Sunday, January 1, 2012

Peaceful Side of the Street


Happy New Year! Happy 2012! We're a dozen years into the new millennium which long ago lost the luster the start of a fresh batch of years brings. There's been a lot of water over the dam as you consider all that's happened since.

Yet in some ways, if you don't think too hard, it can seem just yesterday that 2000, with all its zeroes to challenge the computers, was ushered in.

Those millennial celebrations were watched on TV to huge audiences. I recall the relief as the lights stayed on, first in New Zealand and Sydney, and then west across the time zones as the new year eventually arrived on American shores.


This year has its own set of watchers but most of us aren't in that particular audience. We're not looking for the end of the world with 2012 but the start or continuation of better times.

Among those in the latter camp, perhaps, might be our neighbors. They lit off firecrackers at the stroke of twelve.


The salvo of salutes was a compact display. It was circumspect but with a distinct sense of merrymaking which pleased me.

This morning, the ground covered in white, it occurred to me that last night's falling snow possibly muffled the sound effects from down the street. Snow can act as a blotter giving a sense of quietness to even a New Year's Eve party scene.


Absorbing the picture today's white yard makes I caught movement in the tree boughs. A white feathery bird with wide wing span came out of nowhere to alight on a branch. My mind identified it as a snowy owl even though I don't think this area is in its range.

It gave the impression of being soft and feathery. It seemed such a creature of winter and snow.

It flew off before I could come to any further decision about the bird. I'll stick with it being an owl. I like to think it came to bring wisdom for the new year.


Maybe it was the peacefulness embodied in the strong confident flight of this unknown bird that caused the word peace to stand out in a story I read next.

I was skimming through the Parade supplement of our Sunday newspaper, dipping into articles here and there as you do when at your most leisurely. I was willing to stop when something sounded relevant. The article, "Up Your Gratitude," had that kind of promise to it.

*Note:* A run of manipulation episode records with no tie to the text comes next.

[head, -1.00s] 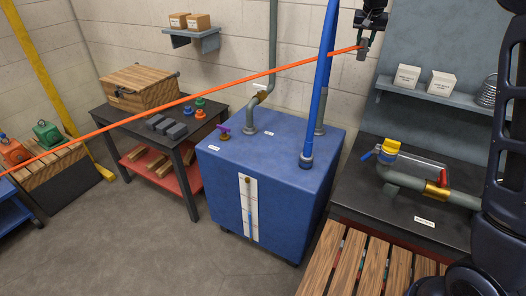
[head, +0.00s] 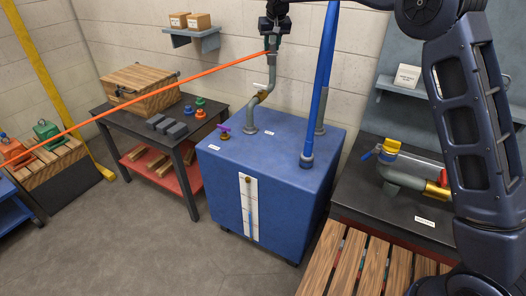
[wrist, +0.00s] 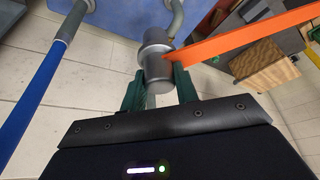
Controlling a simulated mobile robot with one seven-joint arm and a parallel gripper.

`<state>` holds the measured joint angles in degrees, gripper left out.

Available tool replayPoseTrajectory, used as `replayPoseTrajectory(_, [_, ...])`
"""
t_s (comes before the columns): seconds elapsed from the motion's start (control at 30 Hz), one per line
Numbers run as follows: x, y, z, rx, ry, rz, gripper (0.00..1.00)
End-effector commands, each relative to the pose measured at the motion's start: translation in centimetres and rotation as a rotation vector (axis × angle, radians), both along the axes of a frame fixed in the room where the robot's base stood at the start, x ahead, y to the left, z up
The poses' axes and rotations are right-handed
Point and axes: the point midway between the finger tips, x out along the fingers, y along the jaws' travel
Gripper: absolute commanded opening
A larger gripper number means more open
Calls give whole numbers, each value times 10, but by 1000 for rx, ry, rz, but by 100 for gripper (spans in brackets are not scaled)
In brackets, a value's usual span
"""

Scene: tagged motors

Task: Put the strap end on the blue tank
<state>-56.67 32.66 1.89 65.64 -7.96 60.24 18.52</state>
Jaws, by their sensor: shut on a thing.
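The blue tank (head: 262,175) stands on the floor in the middle of the head view, with a white gauge strip on its front and a purple valve on top. My gripper (head: 272,46) is above and behind the tank's top in the head view. It is shut on the grey strap end (wrist: 157,62), a cylinder seen between the jaws in the wrist view. The orange strap (head: 150,88) runs taut from the strap end down to the far left. In the wrist view the strap (wrist: 250,40) leaves to the upper right.
A blue pipe (head: 325,80) rises from the tank's right side, and a grey pipe (head: 257,104) bends up at its back. A black table (head: 160,118) with a wooden chest is left. A dark bench (head: 410,205) with a yellow-handled valve is right.

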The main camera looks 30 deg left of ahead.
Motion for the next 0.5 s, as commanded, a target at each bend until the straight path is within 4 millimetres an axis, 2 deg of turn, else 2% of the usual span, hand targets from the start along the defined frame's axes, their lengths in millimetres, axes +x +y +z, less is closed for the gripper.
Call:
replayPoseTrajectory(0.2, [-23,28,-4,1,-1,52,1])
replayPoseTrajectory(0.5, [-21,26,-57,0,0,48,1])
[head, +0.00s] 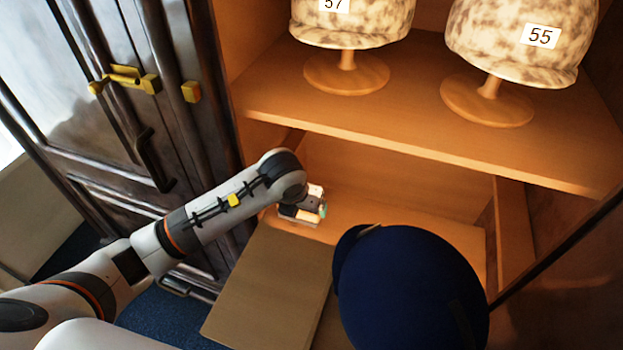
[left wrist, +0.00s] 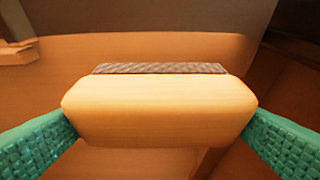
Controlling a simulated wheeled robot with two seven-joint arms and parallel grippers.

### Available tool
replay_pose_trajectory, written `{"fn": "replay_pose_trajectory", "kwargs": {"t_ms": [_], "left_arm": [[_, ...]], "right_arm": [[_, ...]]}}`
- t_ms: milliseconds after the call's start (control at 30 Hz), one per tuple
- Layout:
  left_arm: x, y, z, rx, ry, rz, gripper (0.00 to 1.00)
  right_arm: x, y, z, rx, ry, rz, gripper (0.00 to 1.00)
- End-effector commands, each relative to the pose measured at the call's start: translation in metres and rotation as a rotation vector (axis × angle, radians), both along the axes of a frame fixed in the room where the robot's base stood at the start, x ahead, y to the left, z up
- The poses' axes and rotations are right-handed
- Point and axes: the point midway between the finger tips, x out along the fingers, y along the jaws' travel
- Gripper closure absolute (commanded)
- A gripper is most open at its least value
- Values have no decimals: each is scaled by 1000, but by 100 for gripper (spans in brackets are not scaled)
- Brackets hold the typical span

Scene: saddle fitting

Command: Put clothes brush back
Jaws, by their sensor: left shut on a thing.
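The clothes brush (left wrist: 158,110) fills the middle of the left wrist view. It has a pale wooden body with rounded ends and a dark grey bristle strip along its far edge. The green textured fingertips of my left gripper (left wrist: 160,138) press on its two ends. In the head view my left gripper (head: 316,208) is inside the lower compartment of the wooden cabinet (head: 400,190), below the shelf. The brush is hard to make out there, largely hidden by the gripper. I cannot tell whether the brush touches the compartment floor. My right gripper is not in view.
A dark blue rounded cap (head: 415,290) stands close to the right of the gripper. A flat brown panel (head: 270,290) lies in front. The shelf (head: 420,125) above bears two mottled helmets on wooden stands, labelled 57 (head: 350,28) and 55 (head: 525,45). A dark door (head: 150,110) stands left.

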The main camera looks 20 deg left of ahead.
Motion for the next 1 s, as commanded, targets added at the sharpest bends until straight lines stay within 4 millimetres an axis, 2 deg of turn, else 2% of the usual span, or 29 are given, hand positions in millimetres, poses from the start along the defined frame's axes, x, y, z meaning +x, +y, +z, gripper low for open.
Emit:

The article was written by John Kralik, author of A Simple Act of Gratitude. The book, published in 2010 and now in paperback, tells about his year of writing thank-you notes. This ambitious project followed a resolve Kralik made in 2008 to write a thank you note to a different person every day.

That's 365 thank yous in one year - or even 366. (The year 2008, like this year of 2012, is a Leap Day year.) A thank you a day for a year is a lot of gratitude being expressed.

This is the line that caught my attention. Kralik writes, and I quote him, "I can say I keep learning that gratitude is a path to the peace we all seek."

I can't think of anything better than using this profound observation to shape our new year. Gratitude most certainly is a path to the peace each one of us, at some level, even perhaps hidden from us, hungers for.

Peace, in this upside down, topsy-turvy and beleaguered world, is too often regarded as an unobtainable goal, an impossibility or a dream. It will be if we don't each of us do what we can to steer the world to the peaceful side of the street.

If peace begins with each of us gratitude is an excellent place to begin. What are you thankful for? Who are you thankful for? See it. Say it. Write it.

When one begins to wonder when and how peace will ever come we can look at it as a personal investment. We do well to take it as our responsibility -not someone else's.

Peace begins inside, with gratitude and certainly with hope. We start with ourselves and work outward for peace to come.